**Rows**:
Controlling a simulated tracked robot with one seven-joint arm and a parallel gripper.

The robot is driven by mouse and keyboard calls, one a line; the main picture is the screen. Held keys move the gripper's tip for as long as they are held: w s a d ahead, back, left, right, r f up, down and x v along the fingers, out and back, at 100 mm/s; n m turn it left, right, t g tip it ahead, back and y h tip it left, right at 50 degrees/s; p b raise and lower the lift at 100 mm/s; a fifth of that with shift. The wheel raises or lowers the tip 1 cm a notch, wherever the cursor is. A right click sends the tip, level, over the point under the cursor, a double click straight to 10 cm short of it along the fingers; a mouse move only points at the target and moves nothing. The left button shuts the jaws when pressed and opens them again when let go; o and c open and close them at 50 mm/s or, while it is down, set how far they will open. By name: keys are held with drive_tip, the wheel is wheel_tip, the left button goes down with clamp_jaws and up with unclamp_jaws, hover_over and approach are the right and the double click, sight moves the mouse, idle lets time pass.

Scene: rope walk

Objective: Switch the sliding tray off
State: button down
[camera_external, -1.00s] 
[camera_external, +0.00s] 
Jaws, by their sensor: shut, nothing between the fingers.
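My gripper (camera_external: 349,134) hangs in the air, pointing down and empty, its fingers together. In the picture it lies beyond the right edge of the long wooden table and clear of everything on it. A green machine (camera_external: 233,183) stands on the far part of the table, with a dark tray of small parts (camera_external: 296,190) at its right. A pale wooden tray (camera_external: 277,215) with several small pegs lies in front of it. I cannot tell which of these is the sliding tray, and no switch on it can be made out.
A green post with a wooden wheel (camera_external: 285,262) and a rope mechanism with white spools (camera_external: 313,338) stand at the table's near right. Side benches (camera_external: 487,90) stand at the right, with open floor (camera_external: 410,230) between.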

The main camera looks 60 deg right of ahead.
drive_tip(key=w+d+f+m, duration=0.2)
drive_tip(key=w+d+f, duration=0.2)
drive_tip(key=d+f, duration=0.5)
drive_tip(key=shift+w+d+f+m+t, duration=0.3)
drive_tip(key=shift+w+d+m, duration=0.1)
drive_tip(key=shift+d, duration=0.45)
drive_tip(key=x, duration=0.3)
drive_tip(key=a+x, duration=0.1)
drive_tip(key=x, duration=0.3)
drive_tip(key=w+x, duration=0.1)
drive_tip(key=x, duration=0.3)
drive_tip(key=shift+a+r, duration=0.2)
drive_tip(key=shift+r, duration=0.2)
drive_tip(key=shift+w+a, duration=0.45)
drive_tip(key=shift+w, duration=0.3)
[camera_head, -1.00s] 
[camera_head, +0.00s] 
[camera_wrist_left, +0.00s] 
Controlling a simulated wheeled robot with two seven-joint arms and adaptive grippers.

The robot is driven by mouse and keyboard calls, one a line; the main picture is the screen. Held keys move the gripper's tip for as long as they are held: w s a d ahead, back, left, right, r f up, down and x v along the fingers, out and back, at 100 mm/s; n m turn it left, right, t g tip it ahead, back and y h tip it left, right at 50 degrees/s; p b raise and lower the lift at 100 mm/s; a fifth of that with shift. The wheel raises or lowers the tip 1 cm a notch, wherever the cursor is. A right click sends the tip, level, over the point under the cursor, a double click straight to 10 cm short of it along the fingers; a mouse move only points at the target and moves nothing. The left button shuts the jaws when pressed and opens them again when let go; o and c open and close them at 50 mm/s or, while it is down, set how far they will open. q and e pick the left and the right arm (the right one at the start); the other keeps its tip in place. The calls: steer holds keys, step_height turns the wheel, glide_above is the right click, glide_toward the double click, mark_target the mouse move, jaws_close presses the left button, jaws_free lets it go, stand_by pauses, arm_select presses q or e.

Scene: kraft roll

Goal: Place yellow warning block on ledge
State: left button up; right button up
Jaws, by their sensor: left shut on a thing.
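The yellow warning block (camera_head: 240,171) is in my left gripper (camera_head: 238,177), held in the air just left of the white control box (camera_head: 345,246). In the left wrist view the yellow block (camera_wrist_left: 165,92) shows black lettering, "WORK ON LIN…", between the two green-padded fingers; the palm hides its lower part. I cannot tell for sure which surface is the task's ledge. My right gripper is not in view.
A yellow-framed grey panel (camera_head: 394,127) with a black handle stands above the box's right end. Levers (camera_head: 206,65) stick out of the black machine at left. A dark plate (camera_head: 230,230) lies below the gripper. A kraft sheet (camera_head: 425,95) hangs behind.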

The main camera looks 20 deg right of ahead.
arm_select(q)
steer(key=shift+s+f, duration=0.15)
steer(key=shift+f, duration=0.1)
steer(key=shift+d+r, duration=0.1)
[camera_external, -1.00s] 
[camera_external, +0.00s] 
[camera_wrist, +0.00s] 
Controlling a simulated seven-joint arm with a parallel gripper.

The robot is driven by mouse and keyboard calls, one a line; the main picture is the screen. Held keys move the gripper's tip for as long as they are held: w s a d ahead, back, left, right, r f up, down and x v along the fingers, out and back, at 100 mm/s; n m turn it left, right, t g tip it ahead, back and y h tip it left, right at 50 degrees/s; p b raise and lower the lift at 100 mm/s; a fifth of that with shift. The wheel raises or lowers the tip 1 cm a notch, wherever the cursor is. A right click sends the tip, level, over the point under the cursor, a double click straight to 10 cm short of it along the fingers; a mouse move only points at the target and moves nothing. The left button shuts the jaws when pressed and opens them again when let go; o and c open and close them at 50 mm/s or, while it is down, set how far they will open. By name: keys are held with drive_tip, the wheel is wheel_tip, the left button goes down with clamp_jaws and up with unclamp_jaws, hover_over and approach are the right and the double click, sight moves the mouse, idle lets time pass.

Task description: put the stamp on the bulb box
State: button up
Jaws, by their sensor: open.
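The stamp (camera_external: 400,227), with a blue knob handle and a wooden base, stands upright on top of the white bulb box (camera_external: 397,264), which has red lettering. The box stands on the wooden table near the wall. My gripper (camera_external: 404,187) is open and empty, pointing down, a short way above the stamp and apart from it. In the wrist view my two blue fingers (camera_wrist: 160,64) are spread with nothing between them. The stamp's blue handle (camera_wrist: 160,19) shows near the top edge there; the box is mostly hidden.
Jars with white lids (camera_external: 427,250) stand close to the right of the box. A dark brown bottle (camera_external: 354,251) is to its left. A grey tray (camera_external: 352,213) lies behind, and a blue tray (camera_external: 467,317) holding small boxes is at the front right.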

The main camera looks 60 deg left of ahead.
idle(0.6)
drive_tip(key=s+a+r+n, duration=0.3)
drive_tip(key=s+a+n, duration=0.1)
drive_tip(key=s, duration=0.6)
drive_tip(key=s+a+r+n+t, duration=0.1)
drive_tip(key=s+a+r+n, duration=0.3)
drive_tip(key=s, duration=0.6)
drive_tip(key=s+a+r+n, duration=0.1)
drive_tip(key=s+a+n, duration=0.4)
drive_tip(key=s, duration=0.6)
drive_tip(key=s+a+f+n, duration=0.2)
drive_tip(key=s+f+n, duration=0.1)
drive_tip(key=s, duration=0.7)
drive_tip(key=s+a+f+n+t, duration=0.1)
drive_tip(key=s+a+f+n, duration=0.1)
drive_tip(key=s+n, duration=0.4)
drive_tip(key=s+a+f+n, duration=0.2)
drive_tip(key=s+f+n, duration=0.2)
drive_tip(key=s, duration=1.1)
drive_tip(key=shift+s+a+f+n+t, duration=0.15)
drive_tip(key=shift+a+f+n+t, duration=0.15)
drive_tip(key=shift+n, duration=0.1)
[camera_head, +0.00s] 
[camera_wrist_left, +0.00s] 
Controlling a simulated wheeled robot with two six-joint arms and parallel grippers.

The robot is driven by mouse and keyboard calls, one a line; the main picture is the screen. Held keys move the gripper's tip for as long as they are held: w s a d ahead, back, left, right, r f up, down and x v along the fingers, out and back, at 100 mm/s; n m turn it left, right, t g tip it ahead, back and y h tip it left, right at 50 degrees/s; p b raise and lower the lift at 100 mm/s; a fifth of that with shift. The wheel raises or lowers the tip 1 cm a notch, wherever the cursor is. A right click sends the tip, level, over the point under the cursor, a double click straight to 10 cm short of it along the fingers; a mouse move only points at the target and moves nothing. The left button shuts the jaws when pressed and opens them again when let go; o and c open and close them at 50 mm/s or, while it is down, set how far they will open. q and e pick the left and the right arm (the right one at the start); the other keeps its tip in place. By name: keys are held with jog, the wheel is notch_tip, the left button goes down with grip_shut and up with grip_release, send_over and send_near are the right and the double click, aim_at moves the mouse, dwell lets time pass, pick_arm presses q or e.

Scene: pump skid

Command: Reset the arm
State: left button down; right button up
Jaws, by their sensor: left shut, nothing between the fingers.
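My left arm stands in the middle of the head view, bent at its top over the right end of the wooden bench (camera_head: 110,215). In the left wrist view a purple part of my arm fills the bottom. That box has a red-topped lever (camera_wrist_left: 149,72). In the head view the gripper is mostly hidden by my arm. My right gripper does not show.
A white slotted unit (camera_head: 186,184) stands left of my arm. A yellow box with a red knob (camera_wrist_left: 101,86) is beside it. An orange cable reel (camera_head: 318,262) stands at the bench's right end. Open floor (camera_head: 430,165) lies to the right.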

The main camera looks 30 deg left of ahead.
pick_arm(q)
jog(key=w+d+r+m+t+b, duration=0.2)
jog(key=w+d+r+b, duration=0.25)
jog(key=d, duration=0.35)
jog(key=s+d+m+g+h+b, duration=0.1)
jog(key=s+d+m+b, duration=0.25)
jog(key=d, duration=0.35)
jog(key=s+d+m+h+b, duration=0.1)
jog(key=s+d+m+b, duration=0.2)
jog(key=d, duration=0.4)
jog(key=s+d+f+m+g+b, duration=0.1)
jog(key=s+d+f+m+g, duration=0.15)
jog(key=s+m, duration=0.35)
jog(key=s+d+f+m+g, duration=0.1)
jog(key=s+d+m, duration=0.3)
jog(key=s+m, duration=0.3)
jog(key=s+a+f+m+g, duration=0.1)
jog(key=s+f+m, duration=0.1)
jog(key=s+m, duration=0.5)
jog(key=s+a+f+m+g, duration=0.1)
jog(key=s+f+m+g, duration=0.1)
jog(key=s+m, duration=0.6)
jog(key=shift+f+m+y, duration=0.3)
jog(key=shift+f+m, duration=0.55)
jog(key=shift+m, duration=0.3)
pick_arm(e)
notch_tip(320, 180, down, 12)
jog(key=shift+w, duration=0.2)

**Stated goal**:
Locate all lines that include the word "joint" and copy them out.

**Task answer**:
Controlling a simulated tracked robot with one seven-joint arm and a parallel gripper.
Controlling a simulated wheeled robot with two seven-joint arms and adaptive grippers.
Controlling a simulated seven-joint arm with a parallel gripper.
Controlling a simulated wheeled robot with two six-joint arms and parallel grippers.

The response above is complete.